As ordered reported by the Senate Committee on Commerce, Science, and Transportation on June 29, 2016
S. 3099 would prohibit the National Park Service (NPS) from implementing or enforcing restrictions on fishing in Biscayne National Park in Florida, unless the restrictions are developed in coordination with the Florida Fish and Wildlife Conservation Commission (FWC) and are the least restrictive measures necessary for effective management of the fishery. The bill also would require the National Oceanic and Atmospheric Administration (NOAA) to issue a final regulation implementing the Billfish Conservation Act of 2012, which prohibits the sale of billfish, within 45 days of enactment of the bill. Finally, S. 3099 would amend the Magnuson-Stevens Fishery Conservation and Management Act to prohibit people from feeding sharks in federal waters.
Based on information from the NPS and the FWC about the agencies’ positions on fishing restrictions within the park, CBO expects that the NPS would probably not choose to enter into an agreement with the FWC to develop new fishing regulations. As a result, CBO estimates that implementing the legislation would not affect federal spending with respect to management of Biscayne National Park.
Based on information from NOAA, CBO estimates that implementing S. 3099 would cost less than $500,000 annually to issue rules on the sale of billfish and to implement the prohibition on feeding sharks. Any such spending would be subject to the availability of appropriated funds. Enacting the legislation could increase revenues and associated direct spending; therefore, pay-as-you-go procedures apply.

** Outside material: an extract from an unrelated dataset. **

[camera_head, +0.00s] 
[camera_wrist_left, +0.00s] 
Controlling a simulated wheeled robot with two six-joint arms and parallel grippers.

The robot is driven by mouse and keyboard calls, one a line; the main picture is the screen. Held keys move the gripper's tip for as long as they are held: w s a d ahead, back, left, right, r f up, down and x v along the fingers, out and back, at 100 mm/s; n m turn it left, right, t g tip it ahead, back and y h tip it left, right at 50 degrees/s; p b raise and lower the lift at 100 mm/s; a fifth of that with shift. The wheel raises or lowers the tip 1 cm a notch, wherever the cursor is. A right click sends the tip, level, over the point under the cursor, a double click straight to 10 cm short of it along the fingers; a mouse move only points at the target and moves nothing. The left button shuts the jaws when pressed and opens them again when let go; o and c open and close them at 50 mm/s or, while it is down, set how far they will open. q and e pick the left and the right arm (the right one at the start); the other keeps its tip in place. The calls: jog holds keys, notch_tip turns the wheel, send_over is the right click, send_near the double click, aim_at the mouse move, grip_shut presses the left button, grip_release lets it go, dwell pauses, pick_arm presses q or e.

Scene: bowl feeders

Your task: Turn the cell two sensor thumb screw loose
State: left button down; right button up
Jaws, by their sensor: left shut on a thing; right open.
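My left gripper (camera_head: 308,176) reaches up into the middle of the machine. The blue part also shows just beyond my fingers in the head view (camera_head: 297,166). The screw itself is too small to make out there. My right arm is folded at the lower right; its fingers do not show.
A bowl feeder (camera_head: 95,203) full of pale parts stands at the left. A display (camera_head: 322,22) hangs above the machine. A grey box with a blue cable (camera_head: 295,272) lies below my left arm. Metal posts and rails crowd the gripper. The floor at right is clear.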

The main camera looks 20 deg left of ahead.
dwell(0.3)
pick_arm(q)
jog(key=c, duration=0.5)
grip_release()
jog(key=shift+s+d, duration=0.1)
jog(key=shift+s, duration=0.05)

S. 3099 would create new civil and criminal penalties, for feeding sharks; such penalties are recorded as revenues. Because criminal penalties are deposited into the Crime Victims Fund and later spent without further appropriations action, the bill also could increase direct spending. However, CBO expects that any additional revenues and subsequent direct spending would not be significant in any year because the number of civil and criminal violations would probably be small.
CBO estimates that enacting S. 3099 would not increase net direct spending or on-budget deficits in any of the four consecutive 10-year periods beginning in 2027.
S. 3099 contains no intergovernmental mandates as defined in the Unfunded Mandates Reform Act (UMRA) and would not affect the budgets of state, local, or tribal governments.
The bill contains private-sector mandates as defined in UMRA. Specifically, the bill would prohibit anyone from feeding sharks in U.S. waters for any purpose other than to harvest sharks. It also would prohibit anyone from operating a vessel for the purpose of carrying passengers to engage in or observe shark feeding. The cost of the mandates would be the net income forgone as a result of the prohibitions. Some diving operators use bait to attract sharks so that their customers can get a closer look. Feeding sharks is already banned in some state waters, including California and Florida. However, some dive operators have gotten around state bans by taking their customers out of state waters and into adjacent federal waters. The bill would make such practices illegal. Based on information from the academic literature about the size of the industry in the United States and in other countries, the rates charged for charter trips, and the customer base for such trips, CBO estimates that revenues generated by the industry amount to about $10 million annually. Therefore, CBO estimates that the cost of the mandate would fall well below the annual threshold established in UMRA for private-sector mandates ($154 million in 2016, adjusted annually for inflation).